Making labor-intensive objects means Mr. Laposse must keep his production capacity modest, and he said he is fine with that. He never envisioned expanding his business beyond the point where each project supports more than a handful of farming families. He is, after all, a designer not an industrial baron.
But he does think his practice of using design to solve social problems could be adopted by peers looking to do their own meaningful work.
“We are creating methodologies that can be taught and applied to other local challenges, in different communities,” he said. “Rather than offering a series of answers, maybe we create a manual of questions that you need to ask when you go and start a project like this.”
Mario Ballesteros, one of Mexico’s top design curators, said that community-level effort was what sets Mr. Laposse apart from other designers in the country. He makes desirable objects, but he also raises awareness of social and economic issues.
“His narrative is so strong, and it is such an important part of what he does,” Mr. Ballesteros said. “He has the ability to tell very approachable stories through his work.”

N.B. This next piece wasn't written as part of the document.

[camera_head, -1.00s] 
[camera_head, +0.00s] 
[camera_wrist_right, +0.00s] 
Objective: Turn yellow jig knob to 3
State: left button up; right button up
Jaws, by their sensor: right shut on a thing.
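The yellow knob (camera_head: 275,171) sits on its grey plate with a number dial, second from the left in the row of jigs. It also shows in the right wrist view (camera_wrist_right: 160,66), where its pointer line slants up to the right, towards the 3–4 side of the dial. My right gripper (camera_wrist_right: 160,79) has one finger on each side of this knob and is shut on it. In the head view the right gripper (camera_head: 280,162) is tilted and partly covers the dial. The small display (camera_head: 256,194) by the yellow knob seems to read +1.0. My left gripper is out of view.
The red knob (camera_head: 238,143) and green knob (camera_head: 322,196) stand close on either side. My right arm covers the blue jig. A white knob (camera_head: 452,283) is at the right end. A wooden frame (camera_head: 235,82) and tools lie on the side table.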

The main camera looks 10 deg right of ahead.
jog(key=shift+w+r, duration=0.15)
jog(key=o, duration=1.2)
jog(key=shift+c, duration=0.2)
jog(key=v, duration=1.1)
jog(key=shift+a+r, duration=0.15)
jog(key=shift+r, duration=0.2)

That requires both diligent research and a commitment that must be sustained over the long haul, as Mr. Laposse is doing in Tonahuixtla.
“In Mexico, many designers are really just trying to figure out what the next trend is or what they want to show at the next design week,” Mr. Ballesteros said. “Fernando, from his start, broke with that.”
Mr. Laposse said his projects were long term, whether he liked it or not. If the production of chairs and tables starts, as his does, with planting seeds in a field, it takes years to reap the benefits of one’s work.
Designers, he said, are always asked about their next project; it is the nature of their fast-paced business. He never quite knows how to answer.
“I hate that question. Because what I’m doing next is this,” he said. “I’m doing this forever.”